The foregoing recitation of the procedural provisions of the statutes in question demonstrates that the legislature was trying to do as it stated in section 11-3801 declaring the purposes of the act "that additional powers be granted legislative bodies of cities and counties * * *." That this cannot be done is clear from our discussion in the Bacus case. Further, it can be seen that this is an attempt at city-county consolidation in the field of zoning as to legislative power and is clearly violative of Article XVI, § 7, previously set out.

For the foregoing reasons alone we would affirm the decision of the district court, but in considering as we did in the Bacus case as to whether any of the statutes might be saved, we must also observe that in the Freeman v. Board of Adjustment case, supra, in upholding city zoning powers, this court discussed briefly the due process clauses of the constitution and found the justification for zoning laws to *1026 be within the police power asserted for the public welfare. On its face, section 11-2710 states that "all the powers relating to zoning granted to cities in the preceding sections 11-2701 through 11-2709 may be assumed by the aforesaid board of county commissioners * * *."

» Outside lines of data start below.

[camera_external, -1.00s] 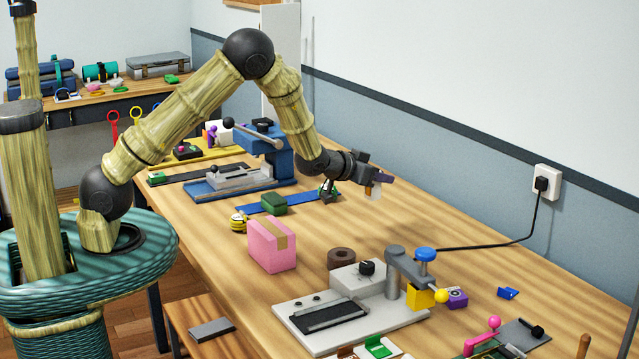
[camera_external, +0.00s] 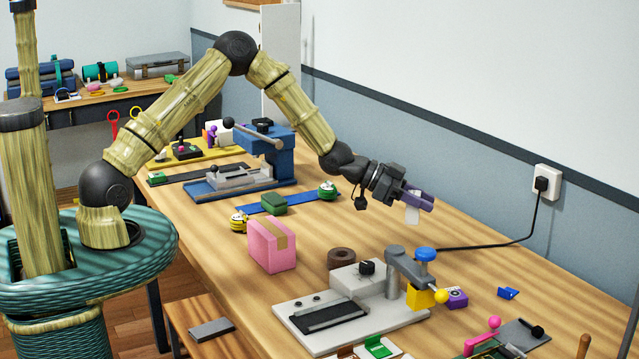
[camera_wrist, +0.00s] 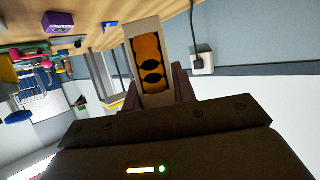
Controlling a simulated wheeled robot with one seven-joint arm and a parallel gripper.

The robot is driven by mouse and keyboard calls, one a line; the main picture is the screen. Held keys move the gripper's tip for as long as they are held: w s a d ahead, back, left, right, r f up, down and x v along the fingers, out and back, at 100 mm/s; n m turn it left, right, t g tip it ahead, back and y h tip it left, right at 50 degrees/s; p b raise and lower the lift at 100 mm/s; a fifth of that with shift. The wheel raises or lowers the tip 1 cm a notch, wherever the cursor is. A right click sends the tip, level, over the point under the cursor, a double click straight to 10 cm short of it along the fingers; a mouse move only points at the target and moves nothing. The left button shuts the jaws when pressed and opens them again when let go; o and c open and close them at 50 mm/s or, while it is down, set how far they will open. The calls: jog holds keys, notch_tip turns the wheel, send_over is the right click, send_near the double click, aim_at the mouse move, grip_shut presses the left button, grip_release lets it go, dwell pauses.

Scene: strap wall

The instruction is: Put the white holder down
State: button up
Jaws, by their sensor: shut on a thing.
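The white holder (camera_external: 412,214) is in my gripper (camera_external: 420,197), which is shut on it. It hangs below the purple fingers, in the air above the bare right part of the wooden table (camera_external: 440,222). In the wrist view the white holder (camera_wrist: 133,36) is a white frame between the fingers, with an orange thing with black marks (camera_wrist: 150,58) inside it. In the external view its lower end is clear of the table as far as I can tell.
A grey machine (camera_external: 350,300) with a lever and a yellow block (camera_external: 420,298) stands in front. A brown ring (camera_external: 341,258), a pink box (camera_external: 272,246) and a purple box (camera_external: 457,297) stand nearby. A black cord (camera_external: 480,246) runs to the wall outlet (camera_external: 546,182). Bare table lies around the gripper.

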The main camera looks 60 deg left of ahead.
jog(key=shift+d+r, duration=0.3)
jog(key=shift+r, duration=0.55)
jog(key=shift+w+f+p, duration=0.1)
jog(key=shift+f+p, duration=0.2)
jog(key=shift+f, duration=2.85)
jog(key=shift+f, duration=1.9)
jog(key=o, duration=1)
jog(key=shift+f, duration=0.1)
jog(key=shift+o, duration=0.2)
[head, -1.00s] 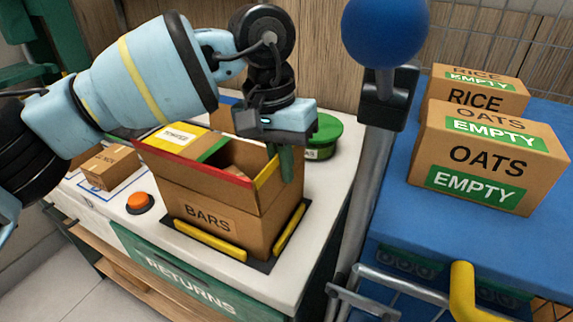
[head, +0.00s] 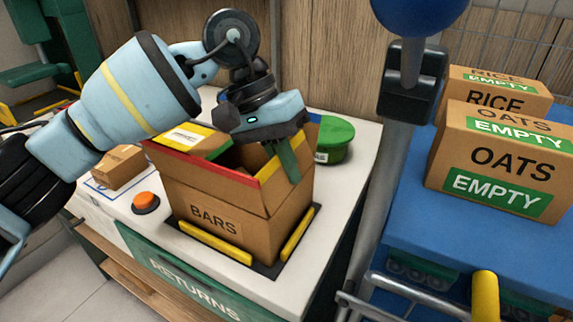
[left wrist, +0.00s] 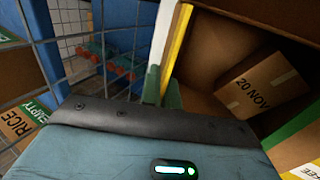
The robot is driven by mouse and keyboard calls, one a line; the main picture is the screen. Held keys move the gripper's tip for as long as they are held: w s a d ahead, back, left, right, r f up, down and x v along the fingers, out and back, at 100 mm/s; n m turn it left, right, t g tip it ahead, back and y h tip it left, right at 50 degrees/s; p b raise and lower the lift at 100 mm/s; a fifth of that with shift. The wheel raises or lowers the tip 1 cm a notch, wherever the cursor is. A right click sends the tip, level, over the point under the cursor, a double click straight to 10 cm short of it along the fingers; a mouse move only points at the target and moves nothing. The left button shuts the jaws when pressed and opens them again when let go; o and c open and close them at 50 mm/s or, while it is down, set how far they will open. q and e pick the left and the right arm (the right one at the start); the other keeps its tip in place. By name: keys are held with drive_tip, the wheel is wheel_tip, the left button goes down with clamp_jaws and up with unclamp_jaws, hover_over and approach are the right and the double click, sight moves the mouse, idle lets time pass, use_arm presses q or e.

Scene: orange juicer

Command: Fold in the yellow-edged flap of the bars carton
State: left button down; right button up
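The brown bars carton (head: 182,203) stands open on the white counter. Its yellow-edged flap (head: 268,171) stands up along the carton's right side; the yellow edge also shows in the left wrist view (left wrist: 177,40). A red-edged flap (head: 215,172) stands along the front. My left gripper (head: 289,163) is at the yellow-edged flap, tilted, with green fingers pointing down. In the left wrist view the fingers (left wrist: 162,93) are close together beside the yellow edge; whether they pinch it is unclear. My right gripper is out of view.
Inside the carton lies a small box marked 20 NOV (left wrist: 262,85). A green-lidded tub (head: 335,138) stands behind. An orange button (head: 146,202) and small box (head: 118,167) are left. A grey post with a blue ball (head: 418,12) and the blue cart with oats box (head: 497,165) are right.

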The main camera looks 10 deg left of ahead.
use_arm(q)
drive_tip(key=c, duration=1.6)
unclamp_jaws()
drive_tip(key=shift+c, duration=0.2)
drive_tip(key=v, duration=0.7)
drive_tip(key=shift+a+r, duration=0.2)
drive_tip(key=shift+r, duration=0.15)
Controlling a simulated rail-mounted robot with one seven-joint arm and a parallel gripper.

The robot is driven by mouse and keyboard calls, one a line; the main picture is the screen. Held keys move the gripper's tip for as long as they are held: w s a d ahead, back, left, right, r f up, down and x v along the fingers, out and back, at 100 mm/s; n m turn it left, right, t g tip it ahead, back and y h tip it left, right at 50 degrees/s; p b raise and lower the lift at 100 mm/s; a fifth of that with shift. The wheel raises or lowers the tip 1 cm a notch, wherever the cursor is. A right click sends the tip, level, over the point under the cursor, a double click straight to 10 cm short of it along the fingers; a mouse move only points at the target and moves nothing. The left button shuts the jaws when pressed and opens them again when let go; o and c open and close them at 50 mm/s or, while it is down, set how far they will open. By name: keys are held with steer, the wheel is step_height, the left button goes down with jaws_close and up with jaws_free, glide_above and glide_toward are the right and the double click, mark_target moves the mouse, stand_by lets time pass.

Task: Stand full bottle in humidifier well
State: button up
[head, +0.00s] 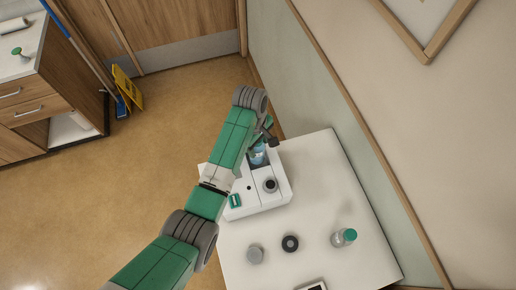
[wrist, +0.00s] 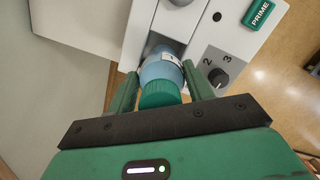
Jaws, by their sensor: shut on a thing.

A county must derive its powers by express, direct grant from the legislature, such as we held proper in the case of City of Missoula v. Missoula County, supra.

There is much more that could be said as to reasons why these particular statutes are unconstitutional just as the district court observed in its memorandum. However, we see no reason to further elaborate.

For the foregoing reasons, the judgment of the district court is affirmed.

JAMES T. HARRISON, C.J., and ADAIR, DOYLE and JOHN C. HARRISON, JJ., concur.